= Task goal =
Starting with the line that contains "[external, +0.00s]", write out each line through the end of the listing, unchanged. Output nothing else.

>> Start Data extract

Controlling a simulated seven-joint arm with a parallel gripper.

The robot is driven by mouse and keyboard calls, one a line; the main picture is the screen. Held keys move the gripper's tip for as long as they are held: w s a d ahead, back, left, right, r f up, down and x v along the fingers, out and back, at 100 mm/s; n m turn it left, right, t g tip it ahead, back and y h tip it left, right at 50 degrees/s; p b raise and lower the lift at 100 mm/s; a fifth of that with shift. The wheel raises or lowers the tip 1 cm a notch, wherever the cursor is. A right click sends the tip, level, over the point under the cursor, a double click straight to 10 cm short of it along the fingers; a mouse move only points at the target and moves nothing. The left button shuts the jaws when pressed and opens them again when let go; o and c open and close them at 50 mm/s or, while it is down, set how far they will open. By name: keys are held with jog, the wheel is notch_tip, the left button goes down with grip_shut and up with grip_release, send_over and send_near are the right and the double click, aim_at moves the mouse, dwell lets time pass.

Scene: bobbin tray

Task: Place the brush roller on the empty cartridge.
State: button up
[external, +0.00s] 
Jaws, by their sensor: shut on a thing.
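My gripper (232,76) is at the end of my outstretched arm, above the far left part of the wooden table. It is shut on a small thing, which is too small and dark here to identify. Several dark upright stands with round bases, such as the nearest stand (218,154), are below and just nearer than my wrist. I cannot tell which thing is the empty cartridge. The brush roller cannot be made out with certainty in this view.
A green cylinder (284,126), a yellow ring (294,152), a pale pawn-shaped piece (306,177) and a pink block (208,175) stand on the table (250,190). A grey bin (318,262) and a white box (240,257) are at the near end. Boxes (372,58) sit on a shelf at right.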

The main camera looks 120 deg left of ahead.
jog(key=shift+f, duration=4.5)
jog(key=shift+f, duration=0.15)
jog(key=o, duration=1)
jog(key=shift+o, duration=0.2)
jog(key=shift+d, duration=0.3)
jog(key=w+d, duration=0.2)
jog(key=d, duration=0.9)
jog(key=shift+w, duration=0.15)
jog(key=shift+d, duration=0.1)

>> End Data extract

= Solved problem =
[external, +0.00s] 
Jaws, by their sensor: shut on a thing.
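My gripper (232,76) is at the end of my outstretched arm, above the far left part of the wooden table. It is shut on a small thing, which is too small and dark here to identify. Several dark upright stands with round bases, such as the nearest stand (218,154), are below and just nearer than my wrist. I cannot tell which thing is the empty cartridge. The brush roller cannot be made out with certainty in this view.
A green cylinder (284,126), a yellow ring (294,152), a pale pawn-shaped piece (306,177) and a pink block (208,175) stand on the table (250,190). A grey bin (318,262) and a white box (240,257) are at the near end. Boxes (372,58) sit on a shelf at right.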

The main camera looks 120 deg left of ahead.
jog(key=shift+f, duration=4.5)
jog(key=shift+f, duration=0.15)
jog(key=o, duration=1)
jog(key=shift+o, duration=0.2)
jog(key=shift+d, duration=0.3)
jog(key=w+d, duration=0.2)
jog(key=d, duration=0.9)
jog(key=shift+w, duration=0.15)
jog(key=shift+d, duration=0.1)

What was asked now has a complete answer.